C’è qualcosa nelle parole e nel discorso che il neo Presidente del Consiglio ha scelto di fare alla Camera che (mi) dice che sia pronto a giocarsi il tutto per tutto. Non pur di vincere, ma pur di dimostrare che è giunto il momento di prendersi le proprie responsabilità. E che se i giovani non lo hanno potuto imparare dalle generazioni precedenti sta a loro anche questo ennesimo sacrificio, dare il buon esempio.
Anche se l’ambizione è carica di futuro e che viceversa al futuro ci si arriva se si è ambiziosi, non credo che a Renzi importi davvero vincere (certo vincere è sempre meglio e ci si deve pur provare); quel che importa è che bisogna “giocare” seriamente e in modo trasparente.
Quindi se dice che “di fronte alla crisi economica partirà dalla scuola” io ci credo. Voglio crederci anche perché pure io nel mio piccolo ci sto provando.
Cos’è la scuola, a cosa serve? C’è da chiederselo perché certo le tabelline si imparano, come anche si impara a leggere, ma poi del mondo e del sapersi muovere in esso, che cosa si impara?
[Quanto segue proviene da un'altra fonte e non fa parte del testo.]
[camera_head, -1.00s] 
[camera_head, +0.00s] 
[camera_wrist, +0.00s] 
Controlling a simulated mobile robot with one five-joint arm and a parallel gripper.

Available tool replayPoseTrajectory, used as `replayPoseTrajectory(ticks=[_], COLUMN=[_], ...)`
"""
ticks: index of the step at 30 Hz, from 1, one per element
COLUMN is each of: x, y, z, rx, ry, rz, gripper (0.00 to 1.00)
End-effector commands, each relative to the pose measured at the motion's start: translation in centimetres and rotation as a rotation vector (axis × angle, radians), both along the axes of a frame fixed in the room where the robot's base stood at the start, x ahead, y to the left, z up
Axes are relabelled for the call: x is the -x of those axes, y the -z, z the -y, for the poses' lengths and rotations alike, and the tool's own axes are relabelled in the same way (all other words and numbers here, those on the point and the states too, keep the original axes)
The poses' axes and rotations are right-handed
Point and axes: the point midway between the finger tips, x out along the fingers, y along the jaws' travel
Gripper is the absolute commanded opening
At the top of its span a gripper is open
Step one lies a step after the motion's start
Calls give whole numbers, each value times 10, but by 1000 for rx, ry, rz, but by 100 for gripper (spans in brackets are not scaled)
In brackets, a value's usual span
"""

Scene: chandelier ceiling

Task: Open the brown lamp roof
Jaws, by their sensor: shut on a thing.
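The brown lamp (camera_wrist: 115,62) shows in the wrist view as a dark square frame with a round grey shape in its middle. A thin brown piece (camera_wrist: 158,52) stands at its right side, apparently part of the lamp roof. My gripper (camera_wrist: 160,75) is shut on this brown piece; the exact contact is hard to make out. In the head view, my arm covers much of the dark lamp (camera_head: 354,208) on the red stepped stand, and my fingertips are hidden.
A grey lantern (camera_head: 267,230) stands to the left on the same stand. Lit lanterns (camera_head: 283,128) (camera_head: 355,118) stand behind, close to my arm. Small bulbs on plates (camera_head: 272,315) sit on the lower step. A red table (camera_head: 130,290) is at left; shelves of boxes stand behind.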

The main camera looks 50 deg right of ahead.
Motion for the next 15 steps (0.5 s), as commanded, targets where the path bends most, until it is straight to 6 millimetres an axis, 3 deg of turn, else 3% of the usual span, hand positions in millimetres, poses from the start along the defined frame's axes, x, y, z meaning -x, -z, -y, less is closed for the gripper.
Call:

Ho ancora tanti dubbi su cosa davvero serva la scuola. Io personalmente ricordo con affetto solo alcune maestre e professori. Davvero pochi a dire il vero.
E va bene partire dall’edilizia scolastica. Inutile parlare delle finestre rotte, dei banchi con i buchi, dei bagni senza carta igienica. E allora attendiamo che Renzi chiami tutti gli ottomila sindaci e che ci faccia sapere quale prossimo passo ha in mente di fare. Io personalmente non gli chiedo promesse, chiedo solo di dichiarare il prossimo passo e realizzarlo. Intanto rimango in attesa di sviluppi. Ce n’è bisogno.
Non solo sull’edilizia, ma su tutti gli aspetti fondamentali per formare i cittadini di domani.
Ad esempio, gli insegnanti e la didattica. Facciamo valutazione dell’efficacia dell’insegnamento, ma anche valutazione delle risorse messe in campo per permettere lo sviluppo professionale dei docenti. Premiamo chi lavora con competenza, ma diamo loro la possibilità di lavorare con competenza. Non serviamoci del loro spirito missionario, alcuni potrebbero averlo perso di fronte all’indifferenza diffusa verso il loro mestiere.
“Partiamo dalla scuola”, ma bisognerebbe arrivare fino all’università, visto che i ragazzi presentano spesso gli stessi problemi lungo tutto il percorso formativo: non si soffermano a leggere le domande con attenzione, e quindi non le capiscono, non sanno scrivere, non trovano soddisfazione e stimoli, etc.
Certo che di fronte ai finanziamenti legati a doppio filo agli iscritti è difficile rendersi indipendenti dalla logica di mercato, e dalla sottile, quasi impercettibile, compravendita dei voti, dei diplomi e perfino delle lauree. Ma se dare voti bassi (giusti) ha un costo, bocciare ha un costo, fare formazione agli insegnanti ha un costo, nel lungo periodo quale costo avrà questo risparmio immediato?
E quindi partiamo dalla scuola. Continuiamo il lavoro sulla valutazione, non come controllo ma come incentivo al miglioramento. Una valutazione che parta dalla scuola stessa, dal suo cuore interno, dai problemi specifici di ogni scuola. Insegniamo alla scuola a gestire i propri processi interni, ad utilizzare efficacemente i risultati raggiunti dai ragazzi, ad individuare le criticità e diamole lo spazio, il tempo e gli strumenti per intervenire. Curricolo verticale, ampliamento offerta formativa, costruzione di rete con il territorio e con altre scuole, integrazione e differenziazione dei percorsi, monitoraggio dei risultati a distanza: insegniamo alla scuola ad imparare. Non chiediamo anche alla scuola di fare di più con meno. Chiediamo alla scuola di fare meglio dandole di più.